Supplied information |

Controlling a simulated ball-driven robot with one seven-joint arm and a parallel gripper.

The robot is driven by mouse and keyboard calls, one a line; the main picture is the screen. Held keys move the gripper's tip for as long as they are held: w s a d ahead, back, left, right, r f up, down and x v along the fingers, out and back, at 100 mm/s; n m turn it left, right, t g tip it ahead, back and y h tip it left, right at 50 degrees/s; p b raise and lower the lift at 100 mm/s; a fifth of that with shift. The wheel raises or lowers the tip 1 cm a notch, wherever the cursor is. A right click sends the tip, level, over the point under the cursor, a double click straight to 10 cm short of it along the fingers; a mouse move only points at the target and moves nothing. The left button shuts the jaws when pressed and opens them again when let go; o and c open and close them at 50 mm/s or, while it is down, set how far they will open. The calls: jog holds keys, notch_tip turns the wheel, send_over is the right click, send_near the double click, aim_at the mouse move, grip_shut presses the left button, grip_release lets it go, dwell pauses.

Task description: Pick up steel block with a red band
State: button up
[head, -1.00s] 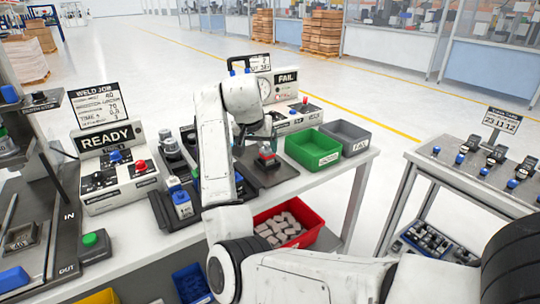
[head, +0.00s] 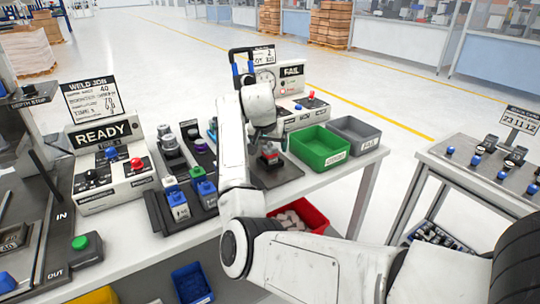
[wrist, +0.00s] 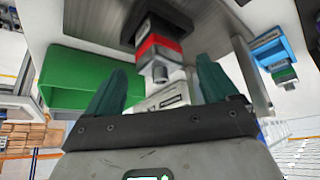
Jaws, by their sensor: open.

Task to carry out | Every line of text is to be repeated exactly; pictures are left out.

Solution to this problem |
Controlling a simulated ball-driven robot with one seven-joint arm and a parallel gripper.

The robot is driven by mouse and keyboard calls, one a line; the main picture is the screen. Held keys move the gripper's tip for as long as they are held: w s a d ahead, back, left, right, r f up, down and x v along the fingers, out and back, at 100 mm/s; n m turn it left, right, t g tip it ahead, back and y h tip it left, right at 50 degrees/s; p b raise and lower the lift at 100 mm/s; a fifth of that with shift. The wheel raises or lowers the tip 1 cm a notch, wherever the cursor is. A right click sends the tip, level, over the point under the cursor, a double click straight to 10 cm short of it along the fingers; a mouse move only points at the target and moves nothing. The left button shuts the jaws when pressed and opens them again when let go; o and c open and close them at 50 mm/s or, while it is down, set how far they will open. The calls: jog holds keys, notch_tip turns the wheel, send_over is the right click, send_near the double click, aim_at the mouse move, grip_shut presses the left button, grip_release lets it go, dwell pauses.

Task description: Pick up steel block with a red band
State: button up
[head, -1.00s] 
[head, +0.00s] 
[wrist, +0.00s] 
Jaws, by their sensor: open.

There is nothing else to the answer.